[Stored items from a collection]
————————
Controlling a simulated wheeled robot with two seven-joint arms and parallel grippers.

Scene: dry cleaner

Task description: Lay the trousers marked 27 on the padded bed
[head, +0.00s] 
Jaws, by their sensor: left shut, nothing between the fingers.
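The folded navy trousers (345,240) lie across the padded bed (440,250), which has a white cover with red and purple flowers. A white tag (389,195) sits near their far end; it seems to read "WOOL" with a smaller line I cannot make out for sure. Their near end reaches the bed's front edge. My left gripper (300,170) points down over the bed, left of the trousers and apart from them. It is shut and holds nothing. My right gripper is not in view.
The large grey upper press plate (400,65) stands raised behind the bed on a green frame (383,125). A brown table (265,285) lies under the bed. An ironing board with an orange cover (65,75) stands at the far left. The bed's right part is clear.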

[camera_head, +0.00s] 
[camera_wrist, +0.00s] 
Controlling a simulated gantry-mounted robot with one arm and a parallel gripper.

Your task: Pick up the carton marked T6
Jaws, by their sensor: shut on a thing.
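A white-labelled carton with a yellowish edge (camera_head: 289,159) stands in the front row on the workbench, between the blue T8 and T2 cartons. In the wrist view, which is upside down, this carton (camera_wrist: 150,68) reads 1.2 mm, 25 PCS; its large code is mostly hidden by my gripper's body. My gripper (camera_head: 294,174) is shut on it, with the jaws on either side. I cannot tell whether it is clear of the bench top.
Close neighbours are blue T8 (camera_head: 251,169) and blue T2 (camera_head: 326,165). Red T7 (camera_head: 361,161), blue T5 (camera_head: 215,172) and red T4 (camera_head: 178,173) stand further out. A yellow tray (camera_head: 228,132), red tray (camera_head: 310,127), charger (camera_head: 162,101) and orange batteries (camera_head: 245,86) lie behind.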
————————
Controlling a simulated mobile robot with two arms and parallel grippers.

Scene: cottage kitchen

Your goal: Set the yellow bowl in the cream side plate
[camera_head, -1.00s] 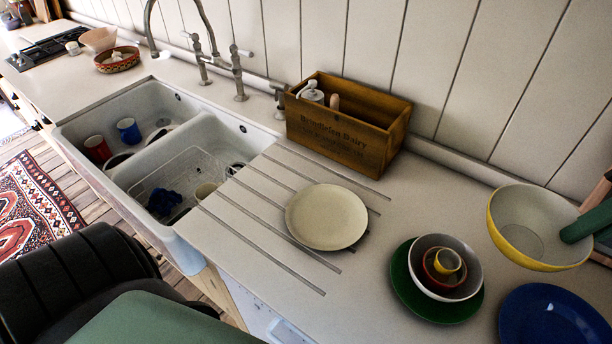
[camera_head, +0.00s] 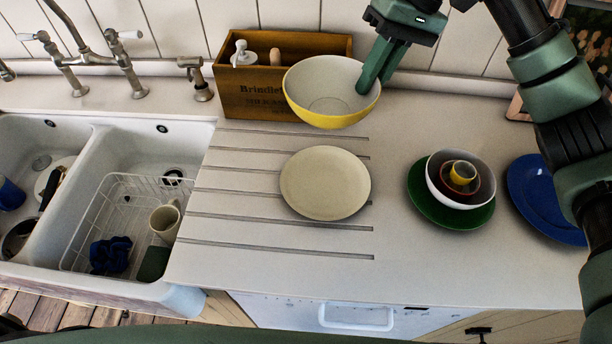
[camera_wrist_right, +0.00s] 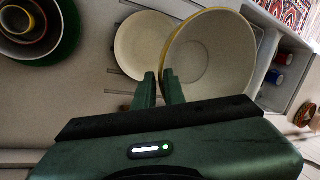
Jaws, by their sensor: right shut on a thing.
————————
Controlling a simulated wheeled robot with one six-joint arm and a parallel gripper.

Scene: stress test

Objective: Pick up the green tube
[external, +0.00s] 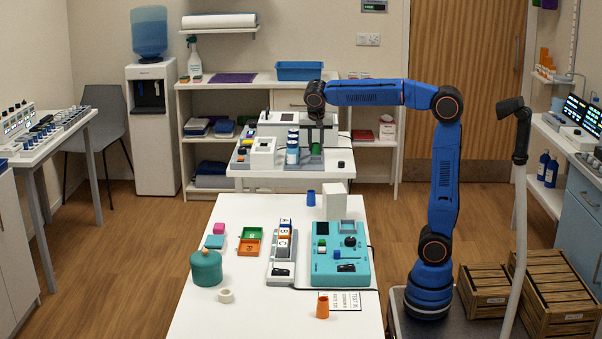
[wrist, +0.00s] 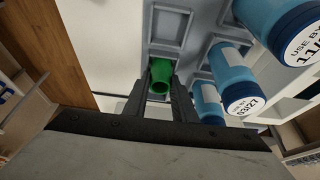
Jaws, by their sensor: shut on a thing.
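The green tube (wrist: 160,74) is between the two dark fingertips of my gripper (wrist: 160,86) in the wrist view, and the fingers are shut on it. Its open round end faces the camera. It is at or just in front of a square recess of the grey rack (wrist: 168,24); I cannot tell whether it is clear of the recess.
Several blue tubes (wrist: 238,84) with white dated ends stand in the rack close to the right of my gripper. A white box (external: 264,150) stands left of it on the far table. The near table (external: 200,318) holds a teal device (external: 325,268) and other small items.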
————————
__TASK PROMPT__
The word "Controlling" may occur in lines of the records. Report how many such lines there are, giving only the number.

__SOLUTION FOR THIS PROBLEM__
4